→ Items from a dataset
________________________

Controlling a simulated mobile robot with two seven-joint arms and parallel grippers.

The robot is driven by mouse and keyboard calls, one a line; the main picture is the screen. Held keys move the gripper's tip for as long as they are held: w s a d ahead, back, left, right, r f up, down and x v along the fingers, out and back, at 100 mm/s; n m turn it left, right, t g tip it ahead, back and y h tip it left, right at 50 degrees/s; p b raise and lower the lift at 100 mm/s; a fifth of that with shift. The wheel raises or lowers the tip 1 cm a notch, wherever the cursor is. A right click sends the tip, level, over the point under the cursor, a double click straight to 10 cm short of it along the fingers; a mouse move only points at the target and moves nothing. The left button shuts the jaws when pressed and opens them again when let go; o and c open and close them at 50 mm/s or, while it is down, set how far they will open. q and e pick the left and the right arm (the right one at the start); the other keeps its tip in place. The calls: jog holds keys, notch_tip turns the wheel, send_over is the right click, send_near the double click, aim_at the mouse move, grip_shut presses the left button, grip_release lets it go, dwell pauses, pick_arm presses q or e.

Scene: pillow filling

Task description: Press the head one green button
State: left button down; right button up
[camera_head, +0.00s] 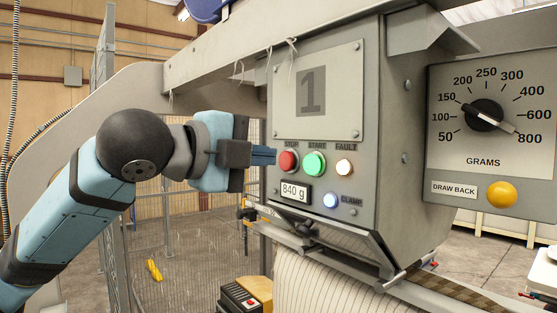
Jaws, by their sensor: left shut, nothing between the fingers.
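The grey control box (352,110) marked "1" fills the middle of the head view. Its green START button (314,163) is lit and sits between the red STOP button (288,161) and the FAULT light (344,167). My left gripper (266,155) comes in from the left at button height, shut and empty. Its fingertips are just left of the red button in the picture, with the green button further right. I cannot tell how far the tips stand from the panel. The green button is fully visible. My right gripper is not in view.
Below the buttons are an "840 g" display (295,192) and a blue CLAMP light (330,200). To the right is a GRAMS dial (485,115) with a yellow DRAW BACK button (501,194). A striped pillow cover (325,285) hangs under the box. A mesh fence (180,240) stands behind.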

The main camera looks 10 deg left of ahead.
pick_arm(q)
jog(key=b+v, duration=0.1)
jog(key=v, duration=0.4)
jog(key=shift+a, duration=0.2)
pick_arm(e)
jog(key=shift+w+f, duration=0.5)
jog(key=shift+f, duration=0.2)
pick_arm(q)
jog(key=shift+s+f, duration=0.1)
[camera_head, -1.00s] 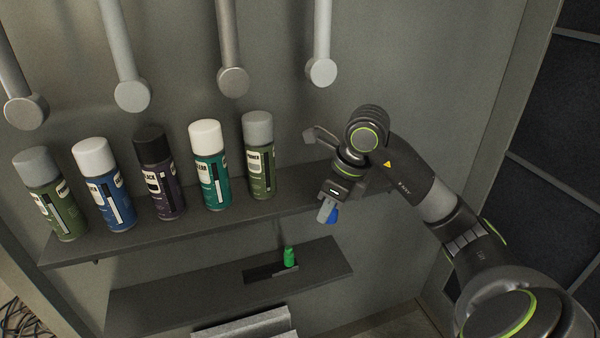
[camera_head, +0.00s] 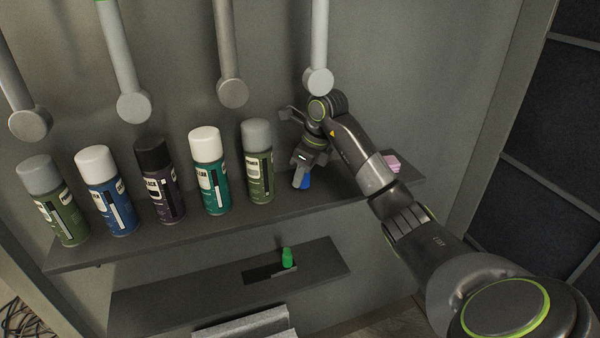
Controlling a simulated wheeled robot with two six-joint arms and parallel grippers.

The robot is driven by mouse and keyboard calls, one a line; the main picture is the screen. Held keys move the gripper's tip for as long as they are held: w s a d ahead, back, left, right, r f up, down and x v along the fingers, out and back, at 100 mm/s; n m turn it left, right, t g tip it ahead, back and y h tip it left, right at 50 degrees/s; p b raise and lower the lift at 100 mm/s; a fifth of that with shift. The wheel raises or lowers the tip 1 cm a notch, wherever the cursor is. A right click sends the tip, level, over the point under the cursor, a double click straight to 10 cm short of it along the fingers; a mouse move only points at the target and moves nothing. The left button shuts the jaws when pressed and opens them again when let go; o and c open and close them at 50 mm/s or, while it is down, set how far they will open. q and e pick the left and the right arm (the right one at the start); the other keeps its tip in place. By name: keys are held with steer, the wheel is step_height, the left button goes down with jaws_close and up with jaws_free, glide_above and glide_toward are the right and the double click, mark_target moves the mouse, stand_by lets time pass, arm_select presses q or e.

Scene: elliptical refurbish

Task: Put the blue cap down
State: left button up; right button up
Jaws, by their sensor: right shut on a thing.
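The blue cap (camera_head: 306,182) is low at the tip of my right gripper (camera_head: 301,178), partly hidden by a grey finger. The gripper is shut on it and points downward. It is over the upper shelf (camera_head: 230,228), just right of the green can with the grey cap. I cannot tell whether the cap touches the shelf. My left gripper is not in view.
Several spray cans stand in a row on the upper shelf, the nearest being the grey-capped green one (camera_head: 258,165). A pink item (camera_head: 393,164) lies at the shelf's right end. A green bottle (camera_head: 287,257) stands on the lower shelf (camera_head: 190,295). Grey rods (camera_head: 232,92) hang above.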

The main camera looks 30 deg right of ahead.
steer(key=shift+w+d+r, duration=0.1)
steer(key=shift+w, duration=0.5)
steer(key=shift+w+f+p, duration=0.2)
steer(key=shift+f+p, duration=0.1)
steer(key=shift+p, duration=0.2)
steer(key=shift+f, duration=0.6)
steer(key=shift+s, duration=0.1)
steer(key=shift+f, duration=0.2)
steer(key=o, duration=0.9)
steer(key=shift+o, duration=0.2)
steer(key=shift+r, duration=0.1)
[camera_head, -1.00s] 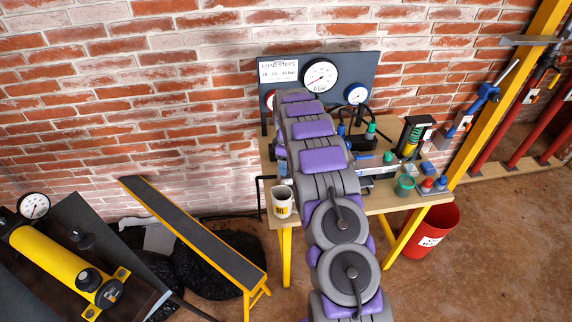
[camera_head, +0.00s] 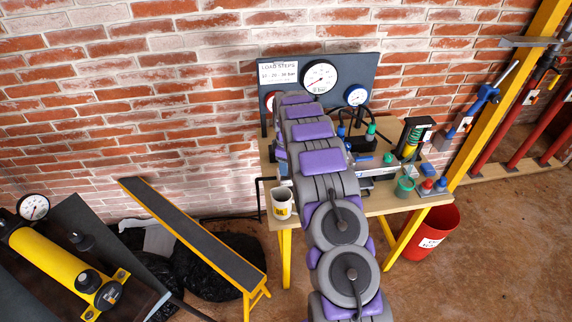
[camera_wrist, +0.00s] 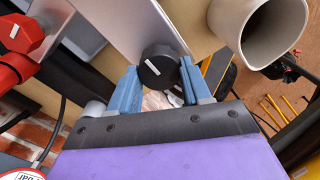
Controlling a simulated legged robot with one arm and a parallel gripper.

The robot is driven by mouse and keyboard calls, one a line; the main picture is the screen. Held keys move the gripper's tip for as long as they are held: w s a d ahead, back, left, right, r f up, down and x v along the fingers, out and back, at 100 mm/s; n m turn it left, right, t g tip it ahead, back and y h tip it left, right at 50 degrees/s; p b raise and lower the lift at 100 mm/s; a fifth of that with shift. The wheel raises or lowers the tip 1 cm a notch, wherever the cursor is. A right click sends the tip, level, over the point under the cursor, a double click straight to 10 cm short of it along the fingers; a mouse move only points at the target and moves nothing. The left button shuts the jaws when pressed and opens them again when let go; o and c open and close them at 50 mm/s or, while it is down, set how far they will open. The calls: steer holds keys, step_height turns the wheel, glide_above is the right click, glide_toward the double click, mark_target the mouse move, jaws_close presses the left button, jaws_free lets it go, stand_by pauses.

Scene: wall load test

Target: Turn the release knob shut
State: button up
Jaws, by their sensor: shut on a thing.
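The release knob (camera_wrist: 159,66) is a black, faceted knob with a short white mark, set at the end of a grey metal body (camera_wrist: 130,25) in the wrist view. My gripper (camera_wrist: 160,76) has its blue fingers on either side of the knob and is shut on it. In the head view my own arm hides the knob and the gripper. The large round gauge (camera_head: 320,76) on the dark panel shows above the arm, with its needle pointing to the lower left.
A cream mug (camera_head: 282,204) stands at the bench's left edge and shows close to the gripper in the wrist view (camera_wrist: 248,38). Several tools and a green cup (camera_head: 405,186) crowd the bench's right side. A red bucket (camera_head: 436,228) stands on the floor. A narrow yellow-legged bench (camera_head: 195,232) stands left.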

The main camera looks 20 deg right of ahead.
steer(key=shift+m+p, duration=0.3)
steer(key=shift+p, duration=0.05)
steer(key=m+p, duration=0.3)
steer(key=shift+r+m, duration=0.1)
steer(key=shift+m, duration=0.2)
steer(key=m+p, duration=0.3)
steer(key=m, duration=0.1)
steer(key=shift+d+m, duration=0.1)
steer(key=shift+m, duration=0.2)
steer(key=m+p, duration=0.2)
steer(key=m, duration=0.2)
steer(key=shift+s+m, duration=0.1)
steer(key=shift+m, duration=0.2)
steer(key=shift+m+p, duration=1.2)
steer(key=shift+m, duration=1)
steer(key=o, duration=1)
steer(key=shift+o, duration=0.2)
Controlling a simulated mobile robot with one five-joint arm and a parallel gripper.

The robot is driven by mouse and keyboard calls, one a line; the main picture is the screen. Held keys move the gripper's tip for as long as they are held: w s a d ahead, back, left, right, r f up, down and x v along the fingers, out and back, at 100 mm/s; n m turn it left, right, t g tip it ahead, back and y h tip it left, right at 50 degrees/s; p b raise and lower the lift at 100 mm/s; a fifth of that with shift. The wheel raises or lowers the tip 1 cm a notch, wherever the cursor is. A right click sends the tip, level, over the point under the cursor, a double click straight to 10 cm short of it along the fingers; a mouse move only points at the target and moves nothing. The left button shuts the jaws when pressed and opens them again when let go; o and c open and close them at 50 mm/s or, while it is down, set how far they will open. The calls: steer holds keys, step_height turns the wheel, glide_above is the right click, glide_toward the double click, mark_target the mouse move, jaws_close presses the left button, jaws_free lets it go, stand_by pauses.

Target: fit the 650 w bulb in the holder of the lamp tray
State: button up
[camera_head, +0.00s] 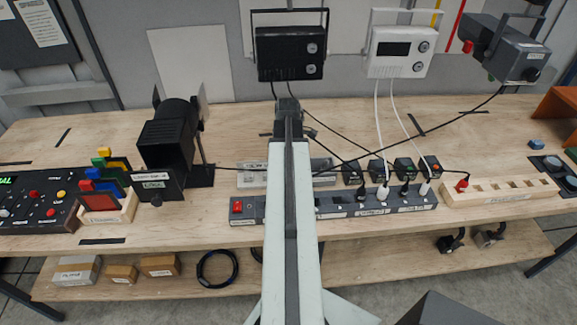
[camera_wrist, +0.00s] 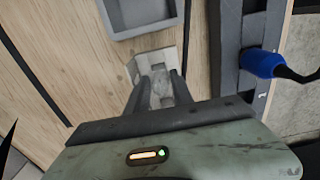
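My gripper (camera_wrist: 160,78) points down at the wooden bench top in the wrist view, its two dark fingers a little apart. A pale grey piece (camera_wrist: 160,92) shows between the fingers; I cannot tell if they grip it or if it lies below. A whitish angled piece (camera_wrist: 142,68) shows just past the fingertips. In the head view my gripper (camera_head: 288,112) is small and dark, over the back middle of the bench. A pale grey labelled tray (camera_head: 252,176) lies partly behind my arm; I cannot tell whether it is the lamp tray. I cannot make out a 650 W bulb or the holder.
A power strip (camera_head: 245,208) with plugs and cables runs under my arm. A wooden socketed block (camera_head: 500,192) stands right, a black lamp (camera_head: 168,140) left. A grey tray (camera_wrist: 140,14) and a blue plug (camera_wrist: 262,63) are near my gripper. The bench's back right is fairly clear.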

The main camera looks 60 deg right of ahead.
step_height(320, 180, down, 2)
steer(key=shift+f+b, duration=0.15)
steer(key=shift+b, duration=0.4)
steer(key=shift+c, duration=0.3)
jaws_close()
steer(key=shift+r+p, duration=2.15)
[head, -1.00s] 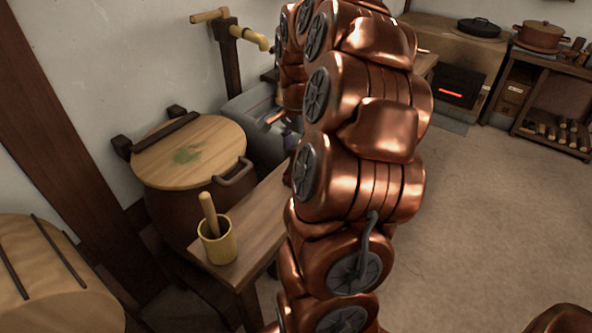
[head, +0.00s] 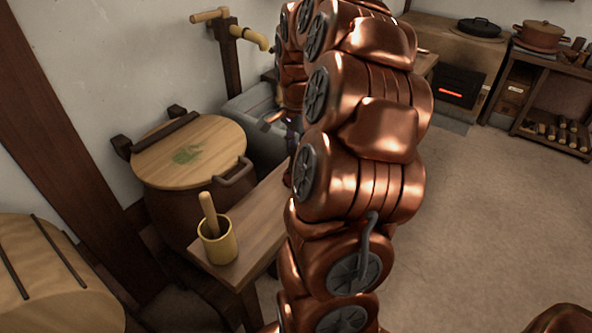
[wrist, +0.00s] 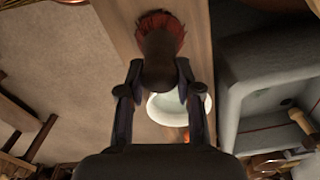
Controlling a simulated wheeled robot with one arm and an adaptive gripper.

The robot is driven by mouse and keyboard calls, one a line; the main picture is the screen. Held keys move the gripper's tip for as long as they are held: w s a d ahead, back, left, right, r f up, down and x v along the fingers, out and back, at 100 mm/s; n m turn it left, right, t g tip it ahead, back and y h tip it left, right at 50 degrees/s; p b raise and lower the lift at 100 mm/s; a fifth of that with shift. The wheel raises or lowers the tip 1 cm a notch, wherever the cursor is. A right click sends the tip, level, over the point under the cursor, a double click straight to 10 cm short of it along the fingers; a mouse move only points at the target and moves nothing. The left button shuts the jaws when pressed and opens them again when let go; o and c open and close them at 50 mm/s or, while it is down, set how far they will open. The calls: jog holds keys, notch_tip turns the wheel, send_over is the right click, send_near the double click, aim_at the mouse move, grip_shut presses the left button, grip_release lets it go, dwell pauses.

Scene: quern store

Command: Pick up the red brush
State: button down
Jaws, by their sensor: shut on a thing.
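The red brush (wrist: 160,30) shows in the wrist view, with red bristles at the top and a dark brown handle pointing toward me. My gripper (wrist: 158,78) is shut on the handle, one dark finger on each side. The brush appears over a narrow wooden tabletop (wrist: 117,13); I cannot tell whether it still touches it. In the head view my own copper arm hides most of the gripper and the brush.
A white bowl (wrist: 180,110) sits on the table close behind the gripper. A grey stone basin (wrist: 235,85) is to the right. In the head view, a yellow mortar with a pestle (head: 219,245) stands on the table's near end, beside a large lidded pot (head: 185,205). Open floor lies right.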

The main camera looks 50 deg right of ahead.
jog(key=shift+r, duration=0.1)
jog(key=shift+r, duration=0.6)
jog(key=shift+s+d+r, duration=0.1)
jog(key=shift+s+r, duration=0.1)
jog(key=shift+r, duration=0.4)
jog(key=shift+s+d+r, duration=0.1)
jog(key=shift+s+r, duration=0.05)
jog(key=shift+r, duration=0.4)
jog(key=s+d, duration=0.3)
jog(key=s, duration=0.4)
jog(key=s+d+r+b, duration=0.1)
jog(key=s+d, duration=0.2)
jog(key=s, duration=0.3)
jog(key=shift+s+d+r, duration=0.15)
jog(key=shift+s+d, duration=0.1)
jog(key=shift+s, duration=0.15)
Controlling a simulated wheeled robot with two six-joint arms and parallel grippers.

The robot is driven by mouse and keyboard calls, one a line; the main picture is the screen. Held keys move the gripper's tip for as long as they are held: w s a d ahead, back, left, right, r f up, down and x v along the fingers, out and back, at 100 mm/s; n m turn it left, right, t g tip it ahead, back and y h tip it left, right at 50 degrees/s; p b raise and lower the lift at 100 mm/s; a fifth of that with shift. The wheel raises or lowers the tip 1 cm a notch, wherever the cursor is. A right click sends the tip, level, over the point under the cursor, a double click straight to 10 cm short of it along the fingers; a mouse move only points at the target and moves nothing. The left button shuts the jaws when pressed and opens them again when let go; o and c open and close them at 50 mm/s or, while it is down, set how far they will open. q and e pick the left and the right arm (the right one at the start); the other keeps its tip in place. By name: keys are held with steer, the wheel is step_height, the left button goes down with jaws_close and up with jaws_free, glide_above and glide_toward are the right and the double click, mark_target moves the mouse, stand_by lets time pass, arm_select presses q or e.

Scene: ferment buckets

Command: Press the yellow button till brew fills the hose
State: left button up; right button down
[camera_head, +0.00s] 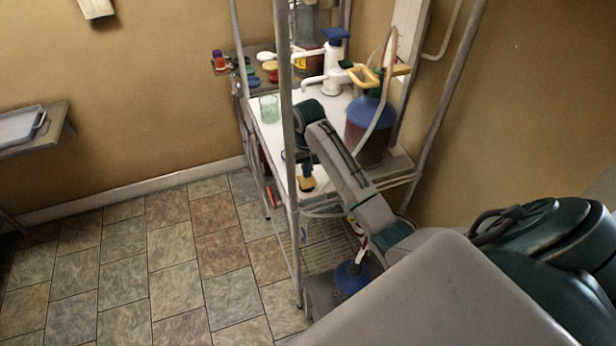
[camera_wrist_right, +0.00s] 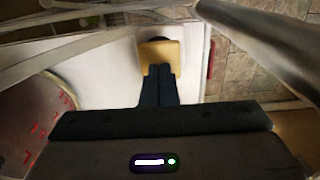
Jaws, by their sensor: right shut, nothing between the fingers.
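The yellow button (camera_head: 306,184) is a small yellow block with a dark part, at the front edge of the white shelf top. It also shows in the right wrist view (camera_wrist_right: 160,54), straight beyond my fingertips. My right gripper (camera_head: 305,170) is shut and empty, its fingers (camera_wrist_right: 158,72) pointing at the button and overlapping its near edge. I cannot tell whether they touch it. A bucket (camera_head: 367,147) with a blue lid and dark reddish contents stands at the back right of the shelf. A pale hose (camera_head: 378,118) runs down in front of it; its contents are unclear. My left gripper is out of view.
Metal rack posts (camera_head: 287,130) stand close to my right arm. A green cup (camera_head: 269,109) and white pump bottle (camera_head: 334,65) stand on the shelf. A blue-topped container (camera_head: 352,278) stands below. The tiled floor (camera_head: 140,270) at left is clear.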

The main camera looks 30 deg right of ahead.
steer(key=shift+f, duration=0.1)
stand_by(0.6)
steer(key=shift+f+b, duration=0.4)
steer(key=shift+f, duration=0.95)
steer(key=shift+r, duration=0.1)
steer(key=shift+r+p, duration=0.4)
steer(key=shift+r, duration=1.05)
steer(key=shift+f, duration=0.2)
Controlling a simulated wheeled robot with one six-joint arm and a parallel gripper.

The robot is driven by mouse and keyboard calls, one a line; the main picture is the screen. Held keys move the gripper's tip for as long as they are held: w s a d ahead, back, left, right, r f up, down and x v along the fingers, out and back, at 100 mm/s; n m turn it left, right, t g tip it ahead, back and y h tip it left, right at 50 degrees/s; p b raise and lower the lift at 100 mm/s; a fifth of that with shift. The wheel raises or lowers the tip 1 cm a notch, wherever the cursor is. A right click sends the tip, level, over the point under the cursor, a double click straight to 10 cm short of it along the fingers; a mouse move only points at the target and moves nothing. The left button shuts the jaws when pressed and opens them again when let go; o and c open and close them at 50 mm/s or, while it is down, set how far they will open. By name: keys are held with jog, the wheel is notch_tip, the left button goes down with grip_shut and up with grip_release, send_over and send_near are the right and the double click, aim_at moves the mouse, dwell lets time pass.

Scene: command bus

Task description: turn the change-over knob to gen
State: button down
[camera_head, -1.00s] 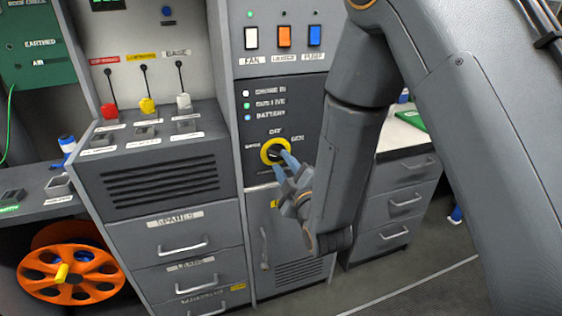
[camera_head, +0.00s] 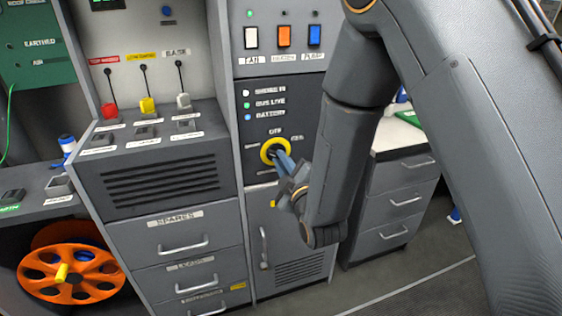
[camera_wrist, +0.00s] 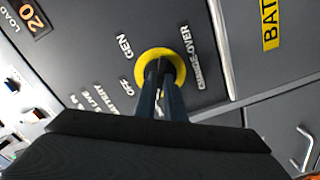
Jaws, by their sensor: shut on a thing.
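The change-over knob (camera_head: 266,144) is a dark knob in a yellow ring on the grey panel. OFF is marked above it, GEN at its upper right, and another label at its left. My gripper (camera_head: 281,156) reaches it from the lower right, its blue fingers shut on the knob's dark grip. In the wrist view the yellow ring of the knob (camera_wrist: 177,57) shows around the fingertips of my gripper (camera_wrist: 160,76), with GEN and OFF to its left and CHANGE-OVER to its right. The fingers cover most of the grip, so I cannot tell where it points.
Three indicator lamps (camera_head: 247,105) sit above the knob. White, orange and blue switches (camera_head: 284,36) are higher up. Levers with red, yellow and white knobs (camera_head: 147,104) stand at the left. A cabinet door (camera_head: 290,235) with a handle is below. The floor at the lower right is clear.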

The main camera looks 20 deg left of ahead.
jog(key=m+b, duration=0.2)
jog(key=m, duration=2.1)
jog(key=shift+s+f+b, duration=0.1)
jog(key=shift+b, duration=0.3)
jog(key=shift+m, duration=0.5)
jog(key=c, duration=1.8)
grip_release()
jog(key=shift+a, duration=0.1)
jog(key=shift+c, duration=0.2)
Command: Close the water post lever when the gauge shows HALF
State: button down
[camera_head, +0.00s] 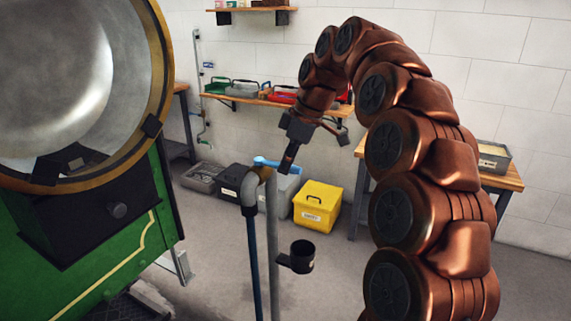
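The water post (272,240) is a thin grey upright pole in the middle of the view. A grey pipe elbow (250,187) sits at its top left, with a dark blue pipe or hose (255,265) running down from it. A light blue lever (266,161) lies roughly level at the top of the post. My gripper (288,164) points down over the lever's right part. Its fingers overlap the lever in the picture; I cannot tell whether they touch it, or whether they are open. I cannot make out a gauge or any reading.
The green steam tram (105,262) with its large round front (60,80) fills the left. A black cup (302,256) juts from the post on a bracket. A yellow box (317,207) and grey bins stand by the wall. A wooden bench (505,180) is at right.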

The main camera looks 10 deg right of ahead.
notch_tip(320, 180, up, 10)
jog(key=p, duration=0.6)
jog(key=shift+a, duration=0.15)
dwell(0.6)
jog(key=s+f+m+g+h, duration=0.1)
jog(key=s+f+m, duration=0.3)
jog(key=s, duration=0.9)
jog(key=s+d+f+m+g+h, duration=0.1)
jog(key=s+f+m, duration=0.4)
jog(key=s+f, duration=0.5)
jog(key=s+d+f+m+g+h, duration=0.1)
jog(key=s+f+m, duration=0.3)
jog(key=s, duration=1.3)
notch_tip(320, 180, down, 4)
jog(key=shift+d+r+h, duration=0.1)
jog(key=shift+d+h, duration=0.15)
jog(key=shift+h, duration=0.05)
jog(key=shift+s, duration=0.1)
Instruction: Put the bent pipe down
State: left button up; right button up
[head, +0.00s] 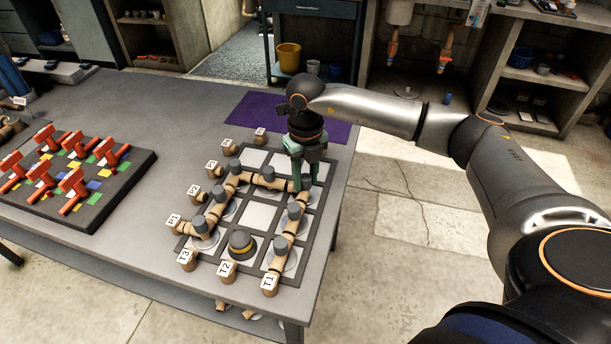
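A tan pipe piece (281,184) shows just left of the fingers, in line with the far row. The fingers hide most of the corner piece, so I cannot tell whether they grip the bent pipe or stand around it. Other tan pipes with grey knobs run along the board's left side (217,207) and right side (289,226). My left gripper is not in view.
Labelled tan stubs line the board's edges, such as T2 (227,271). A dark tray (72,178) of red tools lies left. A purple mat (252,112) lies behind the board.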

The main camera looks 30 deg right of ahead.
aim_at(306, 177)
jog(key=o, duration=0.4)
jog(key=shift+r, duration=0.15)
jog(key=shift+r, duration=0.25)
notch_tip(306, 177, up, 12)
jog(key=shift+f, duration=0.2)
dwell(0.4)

________________________

→ OBJECTIVE
Scan the entries above for the word "Scene" and collect each line holding it.

→ SOLUTION TO THE EXERCISE
Scene: pillow filling
Scene: elliptical refurbish
Scene: wall load test
Scene: quern store
Scene: ferment buckets
Scene: command bus

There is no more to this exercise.